• [GOAL OF THE EXERCISE]: Copy out every line exactly as given.

+++

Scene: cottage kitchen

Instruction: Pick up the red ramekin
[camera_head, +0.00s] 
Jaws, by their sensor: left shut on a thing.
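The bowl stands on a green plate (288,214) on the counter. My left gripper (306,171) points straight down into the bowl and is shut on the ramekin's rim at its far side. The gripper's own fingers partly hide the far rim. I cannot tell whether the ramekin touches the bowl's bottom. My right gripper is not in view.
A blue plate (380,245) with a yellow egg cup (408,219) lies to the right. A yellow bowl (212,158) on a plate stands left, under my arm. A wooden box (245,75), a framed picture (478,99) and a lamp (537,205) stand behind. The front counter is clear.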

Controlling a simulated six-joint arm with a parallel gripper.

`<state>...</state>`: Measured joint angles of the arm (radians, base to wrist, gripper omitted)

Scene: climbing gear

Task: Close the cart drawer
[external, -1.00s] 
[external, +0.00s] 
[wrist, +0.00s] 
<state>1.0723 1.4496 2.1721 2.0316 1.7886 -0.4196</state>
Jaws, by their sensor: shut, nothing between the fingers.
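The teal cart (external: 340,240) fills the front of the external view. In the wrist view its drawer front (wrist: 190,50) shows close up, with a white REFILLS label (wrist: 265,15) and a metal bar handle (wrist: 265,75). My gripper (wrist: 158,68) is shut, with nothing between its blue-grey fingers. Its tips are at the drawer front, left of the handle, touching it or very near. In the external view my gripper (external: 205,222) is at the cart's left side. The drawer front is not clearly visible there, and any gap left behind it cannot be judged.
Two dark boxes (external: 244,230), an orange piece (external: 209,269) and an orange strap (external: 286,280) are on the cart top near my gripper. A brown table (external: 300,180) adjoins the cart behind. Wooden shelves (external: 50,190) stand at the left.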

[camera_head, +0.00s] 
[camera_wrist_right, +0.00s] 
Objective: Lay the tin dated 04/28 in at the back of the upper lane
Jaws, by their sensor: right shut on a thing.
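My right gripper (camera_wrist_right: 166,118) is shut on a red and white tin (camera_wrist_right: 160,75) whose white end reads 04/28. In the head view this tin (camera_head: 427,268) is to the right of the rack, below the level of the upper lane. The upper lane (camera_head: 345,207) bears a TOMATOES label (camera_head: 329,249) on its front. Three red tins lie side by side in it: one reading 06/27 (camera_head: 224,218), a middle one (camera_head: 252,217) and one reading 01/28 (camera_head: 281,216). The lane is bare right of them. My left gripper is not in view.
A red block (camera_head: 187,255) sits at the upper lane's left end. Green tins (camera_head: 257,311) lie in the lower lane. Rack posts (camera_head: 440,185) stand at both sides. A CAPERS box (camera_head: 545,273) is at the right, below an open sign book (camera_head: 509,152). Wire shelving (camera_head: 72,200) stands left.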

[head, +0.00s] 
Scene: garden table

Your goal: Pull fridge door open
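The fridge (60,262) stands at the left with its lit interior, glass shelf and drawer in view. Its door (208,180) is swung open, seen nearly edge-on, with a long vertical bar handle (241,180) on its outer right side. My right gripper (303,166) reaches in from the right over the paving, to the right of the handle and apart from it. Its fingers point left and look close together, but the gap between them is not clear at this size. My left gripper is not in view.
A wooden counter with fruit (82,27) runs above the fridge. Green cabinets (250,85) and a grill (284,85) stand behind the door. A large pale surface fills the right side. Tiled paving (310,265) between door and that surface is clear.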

+++

• [TASK ANSWER]:
Scene: cottage kitchen

Instruction: Pick up the red ramekin
[camera_head, +0.00s] 
Jaws, by their sensor: left shut on a thing.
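The bowl stands on a green plate (288,214) on the counter. My left gripper (306,171) points straight down into the bowl and is shut on the ramekin's rim at its far side. The gripper's own fingers partly hide the far rim. I cannot tell whether the ramekin touches the bowl's bottom. My right gripper is not in view.
A blue plate (380,245) with a yellow egg cup (408,219) lies to the right. A yellow bowl (212,158) on a plate stands left, under my arm. A wooden box (245,75), a framed picture (478,99) and a lamp (537,205) stand behind. The front counter is clear.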

Controlling a simulated six-joint arm with a parallel gripper.

`<state>...</state>`: Measured joint angles of the arm (radians, base to wrist, gripper omitted)

Scene: climbing gear

Task: Close the cart drawer
[external, -1.00s] 
[external, +0.00s] 
[wrist, +0.00s] 
<state>1.0723 1.4496 2.1721 2.0316 1.7886 -0.4196</state>
Jaws, by their sensor: shut, nothing between the fingers.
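The teal cart (external: 340,240) fills the front of the external view. In the wrist view its drawer front (wrist: 190,50) shows close up, with a white REFILLS label (wrist: 265,15) and a metal bar handle (wrist: 265,75). My gripper (wrist: 158,68) is shut, with nothing between its blue-grey fingers. Its tips are at the drawer front, left of the handle, touching it or very near. In the external view my gripper (external: 205,222) is at the cart's left side. The drawer front is not clearly visible there, and any gap left behind it cannot be judged.
Two dark boxes (external: 244,230), an orange piece (external: 209,269) and an orange strap (external: 286,280) are on the cart top near my gripper. A brown table (external: 300,180) adjoins the cart behind. Wooden shelves (external: 50,190) stand at the left.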

[camera_head, +0.00s] 
[camera_wrist_right, +0.00s] 
Objective: Lay the tin dated 04/28 in at the back of the upper lane
Jaws, by their sensor: right shut on a thing.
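My right gripper (camera_wrist_right: 166,118) is shut on a red and white tin (camera_wrist_right: 160,75) whose white end reads 04/28. In the head view this tin (camera_head: 427,268) is to the right of the rack, below the level of the upper lane. The upper lane (camera_head: 345,207) bears a TOMATOES label (camera_head: 329,249) on its front. Three red tins lie side by side in it: one reading 06/27 (camera_head: 224,218), a middle one (camera_head: 252,217) and one reading 01/28 (camera_head: 281,216). The lane is bare right of them. My left gripper is not in view.
A red block (camera_head: 187,255) sits at the upper lane's left end. Green tins (camera_head: 257,311) lie in the lower lane. Rack posts (camera_head: 440,185) stand at both sides. A CAPERS box (camera_head: 545,273) is at the right, below an open sign book (camera_head: 509,152). Wire shelving (camera_head: 72,200) stands left.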

[head, +0.00s] 
Scene: garden table

Your goal: Pull fridge door open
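The fridge (60,262) stands at the left with its lit interior, glass shelf and drawer in view. Its door (208,180) is swung open, seen nearly edge-on, with a long vertical bar handle (241,180) on its outer right side. My right gripper (303,166) reaches in from the right over the paving, to the right of the handle and apart from it. Its fingers point left and look close together, but the gap between them is not clear at this size. My left gripper is not in view.
A wooden counter with fruit (82,27) runs above the fridge. Green cabinets (250,85) and a grill (284,85) stand behind the door. A large pale surface fills the right side. Tiled paving (310,265) between door and that surface is clear.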

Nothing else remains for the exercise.